• _Information supplied_
#####

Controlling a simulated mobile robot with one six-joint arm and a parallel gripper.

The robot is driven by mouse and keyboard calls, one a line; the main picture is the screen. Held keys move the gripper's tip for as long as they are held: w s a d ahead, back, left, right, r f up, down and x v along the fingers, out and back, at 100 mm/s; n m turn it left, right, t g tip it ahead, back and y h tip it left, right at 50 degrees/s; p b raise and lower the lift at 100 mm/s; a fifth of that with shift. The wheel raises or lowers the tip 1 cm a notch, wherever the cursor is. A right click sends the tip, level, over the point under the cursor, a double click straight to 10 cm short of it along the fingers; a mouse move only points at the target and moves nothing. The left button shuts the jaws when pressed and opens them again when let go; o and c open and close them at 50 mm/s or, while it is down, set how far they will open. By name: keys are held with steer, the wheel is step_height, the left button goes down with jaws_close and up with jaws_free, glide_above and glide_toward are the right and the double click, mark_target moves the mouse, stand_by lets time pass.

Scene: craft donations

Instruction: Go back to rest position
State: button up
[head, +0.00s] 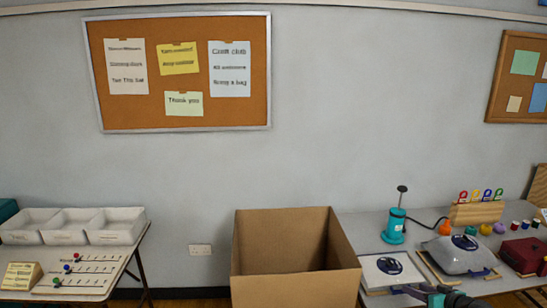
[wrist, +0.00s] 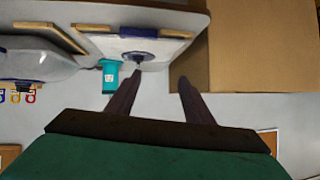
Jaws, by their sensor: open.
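My gripper (wrist: 160,77) is open in the wrist view, its two dark fingers apart with nothing between them. In the head view only a small dark and teal part of my gripper (head: 412,291) shows at the bottom edge, right of the cardboard box. It is near the front of the right table, by a white square item with a dark blue oval (head: 390,266). That item also shows in the wrist view (wrist: 128,44), beyond the left fingertip. I cannot tell the exact height of the gripper above the table.
An open cardboard box (head: 285,282) stands left of the right table (head: 362,226). That table holds a teal device (head: 393,228), a grey packed bag (head: 458,256), a dark red box (head: 522,255) and a wooden hook block (head: 476,213). White trays (head: 108,238) stand on the left table.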

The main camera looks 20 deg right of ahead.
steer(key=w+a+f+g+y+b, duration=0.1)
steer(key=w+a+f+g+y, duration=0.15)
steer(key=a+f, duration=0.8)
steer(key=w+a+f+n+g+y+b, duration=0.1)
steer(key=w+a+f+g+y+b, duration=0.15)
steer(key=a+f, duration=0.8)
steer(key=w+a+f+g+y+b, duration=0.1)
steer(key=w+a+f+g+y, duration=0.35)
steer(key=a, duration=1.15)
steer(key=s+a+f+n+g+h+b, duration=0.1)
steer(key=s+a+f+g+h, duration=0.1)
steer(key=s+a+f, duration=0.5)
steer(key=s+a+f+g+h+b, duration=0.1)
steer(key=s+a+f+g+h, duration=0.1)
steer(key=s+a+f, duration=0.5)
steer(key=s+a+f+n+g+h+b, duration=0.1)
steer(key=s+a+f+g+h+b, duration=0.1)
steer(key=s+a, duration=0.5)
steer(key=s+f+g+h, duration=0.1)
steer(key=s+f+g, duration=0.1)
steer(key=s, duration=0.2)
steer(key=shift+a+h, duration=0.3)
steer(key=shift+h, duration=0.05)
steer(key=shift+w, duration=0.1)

#####

• _Task brief_
Restate the whole listing above exactly, except for its images.

• _Exercise result_
Controlling a simulated mobile robot with one six-joint arm and a parallel gripper.

The robot is driven by mouse and keyboard calls, one a line; the main picture is the screen. Held keys move the gripper's tip for as long as they are held: w s a d ahead, back, left, right, r f up, down and x v along the fingers, out and back, at 100 mm/s; n m turn it left, right, t g tip it ahead, back and y h tip it left, right at 50 degrees/s; p b raise and lower the lift at 100 mm/s; a fifth of that with shift. The wheel raises or lowers the tip 1 cm a notch, wherever the cursor is. A right click sends the tip, level, over the point under the cursor, a double click straight to 10 cm short of it along the fingers; a mouse move only points at the target and moves nothing. The left button shuts the jaws when pressed and opens them again when let go; o and c open and close them at 50 mm/s or, while it is down, set how far they will open. By name: keys are held with steer, the wheel is step_height, the left button goes down with jaws_close and up with jaws_free, glide_above and glide_toward are the right and the double click, mark_target moves the mouse, stand_by lets time pass.

Scene: craft donations

Instruction: Go back to rest position
State: button up
[head, +0.00s] 
[wrist, +0.00s] 
Jaws, by their sensor: open.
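My gripper (wrist: 160,77) is open in the wrist view, its two dark fingers apart with nothing between them. In the head view only a small dark and teal part of my gripper (head: 412,291) shows at the bottom edge, right of the cardboard box. It is near the front of the right table, by a white square item with a dark blue oval (head: 390,266). That item also shows in the wrist view (wrist: 128,44), beyond the left fingertip. I cannot tell the exact height of the gripper above the table.
An open cardboard box (head: 285,282) stands left of the right table (head: 362,226). That table holds a teal device (head: 393,228), a grey packed bag (head: 458,256), a dark red box (head: 522,255) and a wooden hook block (head: 476,213). White trays (head: 108,238) stand on the left table.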

The main camera looks 20 deg right of ahead.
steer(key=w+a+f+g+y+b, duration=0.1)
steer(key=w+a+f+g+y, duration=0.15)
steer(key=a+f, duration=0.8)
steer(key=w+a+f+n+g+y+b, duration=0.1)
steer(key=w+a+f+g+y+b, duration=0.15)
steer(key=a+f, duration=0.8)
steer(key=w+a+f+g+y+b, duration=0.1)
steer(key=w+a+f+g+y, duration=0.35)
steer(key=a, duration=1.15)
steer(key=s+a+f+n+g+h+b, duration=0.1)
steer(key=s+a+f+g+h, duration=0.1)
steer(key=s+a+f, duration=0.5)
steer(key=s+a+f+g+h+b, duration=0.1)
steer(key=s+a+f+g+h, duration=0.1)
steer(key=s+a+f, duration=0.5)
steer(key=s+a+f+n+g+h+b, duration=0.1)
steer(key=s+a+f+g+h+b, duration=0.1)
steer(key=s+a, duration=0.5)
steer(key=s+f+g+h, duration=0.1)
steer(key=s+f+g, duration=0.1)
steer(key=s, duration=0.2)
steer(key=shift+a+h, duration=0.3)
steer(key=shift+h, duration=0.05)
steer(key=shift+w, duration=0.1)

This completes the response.